D’ailleurs, il affirme avoir vu le bracelet de son grand-père à l'Afrika Museum aux Pays-Bas. « On parle de ces objets de génération en génération. Le fait d'être là et de voir le bracelet était extrêmement émouvant. J'étais triste de voir un bien qui m'appartient dans les mains d'autres personnes, un bien qui a été pris par la violence et la brutalité, puis mis en exposition. »

Le bracelet Lemba, traditionnellement en cuivre ou en or, est gravé du profil d'une personne. Bien qu'il existe plusieurs de ces bracelets, Diyabanza dit qu'ils sont tous uniques et que les différentes gravures symbolisent l'autorité, la sagesse ou différentes vertus.
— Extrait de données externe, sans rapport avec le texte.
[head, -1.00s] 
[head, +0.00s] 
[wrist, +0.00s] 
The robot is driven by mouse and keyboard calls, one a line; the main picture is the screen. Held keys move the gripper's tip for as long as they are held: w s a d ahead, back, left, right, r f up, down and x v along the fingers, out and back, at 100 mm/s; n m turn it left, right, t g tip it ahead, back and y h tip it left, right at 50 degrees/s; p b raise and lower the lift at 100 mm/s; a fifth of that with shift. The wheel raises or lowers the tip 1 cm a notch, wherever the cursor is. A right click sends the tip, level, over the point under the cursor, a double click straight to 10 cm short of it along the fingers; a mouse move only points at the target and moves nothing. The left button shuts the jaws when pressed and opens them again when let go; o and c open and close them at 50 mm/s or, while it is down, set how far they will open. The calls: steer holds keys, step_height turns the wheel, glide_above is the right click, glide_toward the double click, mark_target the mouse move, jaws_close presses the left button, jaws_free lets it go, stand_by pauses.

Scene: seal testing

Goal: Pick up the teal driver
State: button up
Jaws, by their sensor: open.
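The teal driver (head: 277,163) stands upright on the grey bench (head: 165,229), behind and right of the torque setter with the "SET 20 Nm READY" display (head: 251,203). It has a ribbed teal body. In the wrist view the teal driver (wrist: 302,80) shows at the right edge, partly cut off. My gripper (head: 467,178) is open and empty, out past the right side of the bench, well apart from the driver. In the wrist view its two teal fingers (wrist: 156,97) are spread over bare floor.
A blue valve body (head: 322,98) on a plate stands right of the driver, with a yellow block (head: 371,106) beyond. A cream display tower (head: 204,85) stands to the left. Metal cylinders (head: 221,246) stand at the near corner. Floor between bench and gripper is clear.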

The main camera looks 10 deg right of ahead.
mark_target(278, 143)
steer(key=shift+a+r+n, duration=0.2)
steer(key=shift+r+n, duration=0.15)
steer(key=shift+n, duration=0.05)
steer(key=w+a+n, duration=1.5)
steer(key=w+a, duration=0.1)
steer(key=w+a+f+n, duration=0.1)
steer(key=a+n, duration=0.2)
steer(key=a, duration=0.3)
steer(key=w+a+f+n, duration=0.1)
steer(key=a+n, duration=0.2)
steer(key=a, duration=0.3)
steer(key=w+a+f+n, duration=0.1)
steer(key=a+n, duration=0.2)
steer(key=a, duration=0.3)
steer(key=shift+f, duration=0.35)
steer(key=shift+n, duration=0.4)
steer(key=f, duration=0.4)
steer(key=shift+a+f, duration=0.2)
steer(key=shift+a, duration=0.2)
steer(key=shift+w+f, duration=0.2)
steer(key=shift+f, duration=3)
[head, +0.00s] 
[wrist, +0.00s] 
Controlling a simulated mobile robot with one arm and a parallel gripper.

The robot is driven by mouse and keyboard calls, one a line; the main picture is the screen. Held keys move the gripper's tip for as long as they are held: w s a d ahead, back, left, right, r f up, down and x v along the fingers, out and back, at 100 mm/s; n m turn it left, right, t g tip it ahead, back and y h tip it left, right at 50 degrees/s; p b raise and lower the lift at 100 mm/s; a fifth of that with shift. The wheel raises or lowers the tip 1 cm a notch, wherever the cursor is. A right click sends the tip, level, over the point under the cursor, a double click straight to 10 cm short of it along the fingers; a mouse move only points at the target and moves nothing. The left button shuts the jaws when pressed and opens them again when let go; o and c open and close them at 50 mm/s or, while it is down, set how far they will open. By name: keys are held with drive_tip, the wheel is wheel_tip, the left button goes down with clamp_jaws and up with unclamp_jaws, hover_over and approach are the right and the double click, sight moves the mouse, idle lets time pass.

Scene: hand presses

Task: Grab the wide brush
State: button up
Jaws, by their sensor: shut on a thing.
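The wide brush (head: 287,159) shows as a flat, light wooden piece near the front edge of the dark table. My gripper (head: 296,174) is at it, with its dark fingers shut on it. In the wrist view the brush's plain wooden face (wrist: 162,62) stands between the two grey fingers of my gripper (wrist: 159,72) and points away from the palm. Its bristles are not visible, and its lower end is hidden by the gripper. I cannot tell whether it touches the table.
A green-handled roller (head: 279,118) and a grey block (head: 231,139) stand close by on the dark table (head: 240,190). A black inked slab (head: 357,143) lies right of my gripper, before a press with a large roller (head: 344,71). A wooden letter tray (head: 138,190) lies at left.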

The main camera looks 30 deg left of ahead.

Aujourd'hui, on trouve différents bracelets Lemba dans les musées du monde entier, du World Museum de Liverpool au Brooklyn Museum de New York. Selon Diyabanza, le bracelet de l’Afirka Museum était dans un étui en verre, c'est pourquoi il ne l'a pas pris – le musée n'a pas répondu à nos demandes répétées de commentaires. Il ne prévoit cependant pas de demander une permission de sitôt. « J'ai le droit de reprendre ces œuvres d'art sans demander, dit-il. Vous ne demandez pas aux voleurs si vous pouvez récupérer vos biens volés. »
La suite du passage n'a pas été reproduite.